Jean Froissart, perhaps the most famous chronicler of the conflict, wrote of Crécy:
“The English archers shot so wholly together and so thick that it seemed as if it snowed.”
After Agincourt, an English chronicler declared:
“God gave the victory to a few against many.”
Joan of Arc reportedly told her judges:
“I am not afraid. I was born to do this.”
The French chronicler Georges Chastellain later reflected bitterly on the destruction caused by the war:
“France was left poor, desolate and empty.”
The End of the Hundred Years’ War
By 1453 England had lost nearly all its territory in France.
Several factors explain the French victory:
- France became more politically united
- Burgundy abandoned its alliance with England
- French armies and artillery improved dramatically
- England suffered political instability under Henry VI
- The English simply lacked the resources to hold so much territory for so long
After 1453, England kept only Calais, which it finally lost in 1558.
The war also helped trigger the Wars of the Roses in England. Defeat in France damaged the prestige of the English monarchy and deepened political divisions.

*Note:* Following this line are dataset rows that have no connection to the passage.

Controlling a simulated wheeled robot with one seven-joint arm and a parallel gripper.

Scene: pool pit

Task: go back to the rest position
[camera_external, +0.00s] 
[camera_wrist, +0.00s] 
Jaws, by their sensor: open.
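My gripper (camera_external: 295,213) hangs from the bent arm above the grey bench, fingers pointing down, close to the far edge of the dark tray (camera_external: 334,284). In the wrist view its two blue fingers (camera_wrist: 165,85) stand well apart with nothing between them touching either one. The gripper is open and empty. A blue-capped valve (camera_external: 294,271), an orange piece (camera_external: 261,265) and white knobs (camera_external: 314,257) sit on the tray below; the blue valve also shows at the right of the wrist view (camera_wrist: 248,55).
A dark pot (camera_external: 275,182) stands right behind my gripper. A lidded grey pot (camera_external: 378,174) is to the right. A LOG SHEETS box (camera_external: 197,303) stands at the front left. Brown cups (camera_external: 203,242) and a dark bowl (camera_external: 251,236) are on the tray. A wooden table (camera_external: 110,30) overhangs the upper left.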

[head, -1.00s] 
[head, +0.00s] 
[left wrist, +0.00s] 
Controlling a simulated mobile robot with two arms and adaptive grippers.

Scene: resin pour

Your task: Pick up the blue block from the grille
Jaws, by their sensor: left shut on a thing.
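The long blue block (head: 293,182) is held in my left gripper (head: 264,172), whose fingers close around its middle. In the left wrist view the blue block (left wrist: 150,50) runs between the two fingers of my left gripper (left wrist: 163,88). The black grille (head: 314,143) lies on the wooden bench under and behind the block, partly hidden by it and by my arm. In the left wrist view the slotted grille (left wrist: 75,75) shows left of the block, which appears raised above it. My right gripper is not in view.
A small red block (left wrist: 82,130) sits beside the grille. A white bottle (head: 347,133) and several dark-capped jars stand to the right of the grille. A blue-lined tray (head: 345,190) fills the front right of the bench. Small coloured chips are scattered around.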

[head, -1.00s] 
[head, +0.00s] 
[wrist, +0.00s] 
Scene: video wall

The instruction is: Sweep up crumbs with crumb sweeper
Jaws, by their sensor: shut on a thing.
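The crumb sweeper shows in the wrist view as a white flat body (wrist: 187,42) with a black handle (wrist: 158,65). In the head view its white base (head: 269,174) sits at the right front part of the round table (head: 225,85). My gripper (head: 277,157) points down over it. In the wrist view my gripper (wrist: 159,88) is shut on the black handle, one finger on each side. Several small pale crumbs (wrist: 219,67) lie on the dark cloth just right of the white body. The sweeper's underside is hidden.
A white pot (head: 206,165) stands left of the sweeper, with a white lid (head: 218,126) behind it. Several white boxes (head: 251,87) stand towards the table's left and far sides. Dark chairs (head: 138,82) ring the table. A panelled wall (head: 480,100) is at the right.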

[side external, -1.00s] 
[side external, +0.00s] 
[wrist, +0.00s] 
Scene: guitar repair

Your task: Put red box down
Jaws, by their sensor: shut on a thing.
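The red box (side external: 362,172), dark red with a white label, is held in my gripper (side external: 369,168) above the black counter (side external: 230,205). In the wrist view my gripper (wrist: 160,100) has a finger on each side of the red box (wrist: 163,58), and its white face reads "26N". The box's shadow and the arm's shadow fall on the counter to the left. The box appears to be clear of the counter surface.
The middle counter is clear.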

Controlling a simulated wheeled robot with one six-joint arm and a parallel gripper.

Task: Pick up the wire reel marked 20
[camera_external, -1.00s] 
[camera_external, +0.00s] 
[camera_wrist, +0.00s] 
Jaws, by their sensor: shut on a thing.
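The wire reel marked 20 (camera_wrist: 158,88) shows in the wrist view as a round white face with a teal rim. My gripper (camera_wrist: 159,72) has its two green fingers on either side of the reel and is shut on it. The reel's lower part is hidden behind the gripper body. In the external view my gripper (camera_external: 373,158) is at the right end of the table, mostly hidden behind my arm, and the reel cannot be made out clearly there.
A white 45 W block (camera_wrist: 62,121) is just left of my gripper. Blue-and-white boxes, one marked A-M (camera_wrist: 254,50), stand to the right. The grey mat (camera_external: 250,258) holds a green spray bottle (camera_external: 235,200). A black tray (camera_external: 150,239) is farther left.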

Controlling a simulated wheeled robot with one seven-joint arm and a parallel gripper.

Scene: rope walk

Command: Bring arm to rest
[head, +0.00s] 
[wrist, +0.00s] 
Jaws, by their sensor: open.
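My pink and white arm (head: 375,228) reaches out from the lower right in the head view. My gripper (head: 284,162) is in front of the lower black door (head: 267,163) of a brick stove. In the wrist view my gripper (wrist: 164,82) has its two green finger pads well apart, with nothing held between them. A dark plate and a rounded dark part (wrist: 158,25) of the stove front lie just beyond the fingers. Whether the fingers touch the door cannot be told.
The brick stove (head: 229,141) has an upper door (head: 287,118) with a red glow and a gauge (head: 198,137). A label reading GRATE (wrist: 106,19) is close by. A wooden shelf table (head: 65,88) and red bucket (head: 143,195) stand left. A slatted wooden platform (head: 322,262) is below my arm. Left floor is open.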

France, meanwhile, emerged stronger and more centralised. The French crown now had greater authority than before, and a clearer sense of national identity had begun to develop.
Legacy of the Hundred Years’ War
The Hundred Years’ War shaped both England and France.
For England, it marked the end of the dream of ruling large parts of France. English kings gradually turned their attention away from continental ambitions.
For France, the war encouraged the growth of a stronger monarchy and a more united kingdom.
The conflict also changed how later generations thought about war itself. Battles such as Crécy, Agincourt and Orléans became legendary. Joan of Arc became a national heroine. The longbow entered English mythology, while the rise of artillery pointed towards the end of the medieval world.
There is a final irony to the Hundred Years’ War. Both sides spent over a century fighting over who should rule France. In the end, France remained French, England remained English, and everyone involved was poorer.
History can be wonderfully dramatic. It can also have a very dry sense of humour.